Web-based real estate services company Zillow (NASDAQ: Z  ) is the type of stock a value-oriented investor loves to hate. It's enormously expensive, it posted a net loss in recent earnings while costs doubled, and it's a technology business. Any company, no matter how disruptive the business model, is a tough sell at 135 times expected earnings. Still, Zillow is seeing tremendous growth in its Marketplace -- a service targeting real estate agents and raw user numbers. Zillow is the leader in its space by a long shot, giving it a formidable competitive advantage. Should investors sacrifice their fundamentals and believe in the long-term vision of this real estate disruptor?

Recap
"We're in heavy investment mode," said Zillow CEO Spencer Rascoff on CNBC this week. That certainly appears to be the case, according to the company's recently ended quarter.

In the third quarter, Zillow's top-line sales grew 67% to $53.3 million, short of analyst expectations but nonetheless a large leap over the prior year's number. Driving the gain was the aforementioned Marketplace segment, a subscription-based service for real estate agents that gained 76.6% in sales for the quarter. The other player in the company's sales gain were display ads due to an ever-increasing number of visitors to the site.

Within the Marketplace, mortgages that showed the greatest strength -- up nearly 120% from the year-ago quarter based on robust growth in loan requests (totaling 6 million).

Average monthly unique users jumped up nearly 70% year over year, while mobile traffic doubled.

As mentioned, expenses doubled for the year -- totaling $58.8 million.

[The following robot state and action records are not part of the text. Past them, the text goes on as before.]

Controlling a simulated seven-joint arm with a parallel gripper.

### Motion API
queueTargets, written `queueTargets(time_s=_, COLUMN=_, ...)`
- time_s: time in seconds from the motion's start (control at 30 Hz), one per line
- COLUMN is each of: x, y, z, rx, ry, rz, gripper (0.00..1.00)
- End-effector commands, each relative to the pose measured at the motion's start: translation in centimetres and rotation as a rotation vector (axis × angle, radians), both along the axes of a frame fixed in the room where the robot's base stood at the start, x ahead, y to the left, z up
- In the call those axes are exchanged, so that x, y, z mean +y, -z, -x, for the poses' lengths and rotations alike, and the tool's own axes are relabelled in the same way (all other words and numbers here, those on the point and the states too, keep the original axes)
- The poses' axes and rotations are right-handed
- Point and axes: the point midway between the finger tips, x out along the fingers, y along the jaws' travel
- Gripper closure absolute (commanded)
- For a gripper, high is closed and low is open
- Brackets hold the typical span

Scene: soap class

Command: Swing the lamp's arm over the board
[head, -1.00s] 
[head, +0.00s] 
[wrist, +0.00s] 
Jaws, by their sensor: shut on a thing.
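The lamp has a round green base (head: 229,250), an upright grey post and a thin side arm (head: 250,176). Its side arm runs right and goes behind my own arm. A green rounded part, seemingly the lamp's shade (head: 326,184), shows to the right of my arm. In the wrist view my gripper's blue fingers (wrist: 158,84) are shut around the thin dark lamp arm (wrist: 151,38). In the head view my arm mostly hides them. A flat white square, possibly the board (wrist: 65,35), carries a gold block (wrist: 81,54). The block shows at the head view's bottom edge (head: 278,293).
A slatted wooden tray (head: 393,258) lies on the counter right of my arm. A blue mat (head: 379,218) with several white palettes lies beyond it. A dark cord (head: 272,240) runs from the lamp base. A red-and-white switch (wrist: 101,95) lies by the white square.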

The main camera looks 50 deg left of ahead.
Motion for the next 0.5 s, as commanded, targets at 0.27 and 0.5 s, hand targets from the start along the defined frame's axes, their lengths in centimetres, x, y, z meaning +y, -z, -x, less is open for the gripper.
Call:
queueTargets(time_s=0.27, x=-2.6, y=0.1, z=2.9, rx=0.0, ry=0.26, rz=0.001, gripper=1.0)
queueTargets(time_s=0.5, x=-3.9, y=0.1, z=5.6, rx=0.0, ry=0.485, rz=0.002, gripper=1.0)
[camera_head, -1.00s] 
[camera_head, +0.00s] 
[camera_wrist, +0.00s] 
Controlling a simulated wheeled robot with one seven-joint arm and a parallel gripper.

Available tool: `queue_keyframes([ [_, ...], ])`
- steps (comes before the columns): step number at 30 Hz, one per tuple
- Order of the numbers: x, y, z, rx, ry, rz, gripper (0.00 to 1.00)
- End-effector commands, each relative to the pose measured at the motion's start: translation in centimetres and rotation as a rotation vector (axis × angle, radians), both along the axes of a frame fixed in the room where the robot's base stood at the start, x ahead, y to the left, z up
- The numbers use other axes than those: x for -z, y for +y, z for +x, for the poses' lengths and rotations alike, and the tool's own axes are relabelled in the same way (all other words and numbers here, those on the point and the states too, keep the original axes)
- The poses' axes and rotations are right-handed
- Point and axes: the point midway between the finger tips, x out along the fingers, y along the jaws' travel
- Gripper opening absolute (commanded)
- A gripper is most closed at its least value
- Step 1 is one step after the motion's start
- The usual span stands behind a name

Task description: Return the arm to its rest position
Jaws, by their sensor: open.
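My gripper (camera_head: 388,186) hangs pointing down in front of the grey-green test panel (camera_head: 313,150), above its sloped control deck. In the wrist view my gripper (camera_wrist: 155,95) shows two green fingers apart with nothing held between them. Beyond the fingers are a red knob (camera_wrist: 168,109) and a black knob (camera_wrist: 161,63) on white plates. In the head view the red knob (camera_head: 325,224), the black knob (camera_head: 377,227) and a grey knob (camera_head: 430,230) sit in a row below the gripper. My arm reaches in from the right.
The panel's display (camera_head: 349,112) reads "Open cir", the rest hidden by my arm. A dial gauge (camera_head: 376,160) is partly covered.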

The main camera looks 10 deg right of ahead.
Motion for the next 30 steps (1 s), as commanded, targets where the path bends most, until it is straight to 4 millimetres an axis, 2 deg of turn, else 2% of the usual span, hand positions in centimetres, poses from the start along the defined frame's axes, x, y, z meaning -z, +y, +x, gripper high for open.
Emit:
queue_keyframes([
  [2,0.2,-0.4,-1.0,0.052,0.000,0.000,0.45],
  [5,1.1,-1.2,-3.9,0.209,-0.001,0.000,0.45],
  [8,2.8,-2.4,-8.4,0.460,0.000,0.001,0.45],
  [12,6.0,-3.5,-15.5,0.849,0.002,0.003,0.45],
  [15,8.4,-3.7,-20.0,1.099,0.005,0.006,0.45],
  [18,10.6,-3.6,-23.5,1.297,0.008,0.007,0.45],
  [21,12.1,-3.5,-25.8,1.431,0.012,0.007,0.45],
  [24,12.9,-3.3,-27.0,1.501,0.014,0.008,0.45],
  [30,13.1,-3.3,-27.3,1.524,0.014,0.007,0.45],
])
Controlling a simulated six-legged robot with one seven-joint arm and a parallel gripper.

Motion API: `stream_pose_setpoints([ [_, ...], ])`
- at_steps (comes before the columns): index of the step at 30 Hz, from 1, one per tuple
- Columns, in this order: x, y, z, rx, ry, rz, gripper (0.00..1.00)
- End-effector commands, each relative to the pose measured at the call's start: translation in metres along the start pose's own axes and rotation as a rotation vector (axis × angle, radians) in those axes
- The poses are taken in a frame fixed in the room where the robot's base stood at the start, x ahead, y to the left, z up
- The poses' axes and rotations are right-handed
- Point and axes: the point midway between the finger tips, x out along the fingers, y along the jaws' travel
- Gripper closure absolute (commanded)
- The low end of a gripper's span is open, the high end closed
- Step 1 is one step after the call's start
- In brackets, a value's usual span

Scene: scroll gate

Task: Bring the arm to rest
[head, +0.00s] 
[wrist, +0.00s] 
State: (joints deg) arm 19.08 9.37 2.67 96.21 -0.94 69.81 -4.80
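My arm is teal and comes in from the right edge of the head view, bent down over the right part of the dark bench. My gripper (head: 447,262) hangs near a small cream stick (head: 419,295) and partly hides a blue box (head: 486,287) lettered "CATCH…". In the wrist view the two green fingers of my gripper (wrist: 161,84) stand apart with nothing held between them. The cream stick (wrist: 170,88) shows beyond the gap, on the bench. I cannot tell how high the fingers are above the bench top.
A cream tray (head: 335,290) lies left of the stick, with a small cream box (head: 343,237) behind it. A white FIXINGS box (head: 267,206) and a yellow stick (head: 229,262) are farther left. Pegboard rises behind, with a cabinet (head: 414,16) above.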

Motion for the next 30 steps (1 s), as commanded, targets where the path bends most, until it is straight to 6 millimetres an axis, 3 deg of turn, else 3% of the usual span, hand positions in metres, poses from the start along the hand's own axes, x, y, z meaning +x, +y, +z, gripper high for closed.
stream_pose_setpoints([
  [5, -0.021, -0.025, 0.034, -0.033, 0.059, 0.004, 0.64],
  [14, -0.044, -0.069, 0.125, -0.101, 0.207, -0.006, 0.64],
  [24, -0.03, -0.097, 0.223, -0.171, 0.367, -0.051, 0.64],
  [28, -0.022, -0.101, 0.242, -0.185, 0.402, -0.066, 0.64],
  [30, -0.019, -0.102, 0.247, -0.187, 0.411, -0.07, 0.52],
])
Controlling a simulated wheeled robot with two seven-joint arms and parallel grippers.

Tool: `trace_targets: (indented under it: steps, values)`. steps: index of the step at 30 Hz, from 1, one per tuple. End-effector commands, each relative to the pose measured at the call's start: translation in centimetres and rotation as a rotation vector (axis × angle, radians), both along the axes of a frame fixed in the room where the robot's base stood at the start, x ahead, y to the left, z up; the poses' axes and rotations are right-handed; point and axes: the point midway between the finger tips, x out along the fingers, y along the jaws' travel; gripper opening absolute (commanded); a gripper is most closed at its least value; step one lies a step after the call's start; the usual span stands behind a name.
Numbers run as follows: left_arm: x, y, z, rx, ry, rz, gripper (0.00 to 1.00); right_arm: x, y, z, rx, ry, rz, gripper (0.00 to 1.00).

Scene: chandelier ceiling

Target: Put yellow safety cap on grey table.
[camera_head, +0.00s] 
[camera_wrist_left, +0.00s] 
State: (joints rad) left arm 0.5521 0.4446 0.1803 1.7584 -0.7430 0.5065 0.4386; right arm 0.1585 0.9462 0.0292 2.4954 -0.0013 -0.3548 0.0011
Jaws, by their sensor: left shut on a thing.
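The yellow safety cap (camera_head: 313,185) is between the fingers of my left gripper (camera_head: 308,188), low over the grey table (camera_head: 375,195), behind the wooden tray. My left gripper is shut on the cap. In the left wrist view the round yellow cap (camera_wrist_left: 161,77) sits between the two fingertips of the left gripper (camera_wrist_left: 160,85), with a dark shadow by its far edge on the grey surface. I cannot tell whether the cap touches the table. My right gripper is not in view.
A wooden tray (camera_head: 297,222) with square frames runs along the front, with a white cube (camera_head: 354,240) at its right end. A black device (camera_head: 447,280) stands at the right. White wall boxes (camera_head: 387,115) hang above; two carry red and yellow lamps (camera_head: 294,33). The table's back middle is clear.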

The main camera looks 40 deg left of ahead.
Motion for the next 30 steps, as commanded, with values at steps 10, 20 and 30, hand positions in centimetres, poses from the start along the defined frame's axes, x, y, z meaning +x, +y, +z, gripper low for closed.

Sales and marketing costs were up more than 100%, while cost of revenue went up more than 40%. Costs kept the bottom line in the red -- a loss of $5.45 million compared to a $2.3 million profit last year.

It's a classic tech-growth scenario: Pay up for the impressive sales and earnings gains or pump the brakes on the runaway costs?

Realtor check
What investors don't want is for the company to be pouring cash into sales and marketing to buy the sales gains it achieves -- that is a very risky, unsustainable method of growth. As the company grows so fast, it may be acceptable that sales and marketing expenses are doubling, but there needs to be clarity as to the churn rate in its members. Signing up a member for an introductory month is a relatively easy task. Keeping them for months and years on end is a much different game.

For the long-term viability of Zillow, we need to see if the Marketplace gains are not just new signups but recurring memberships. Management's guidance shows continued growth in all segments, and at a great pace, but there is no mention of user churn rates.

If you're going to pay $150 for every $1 of today's earnings, there needs to be concrete evidence that the business can hold onto its customers.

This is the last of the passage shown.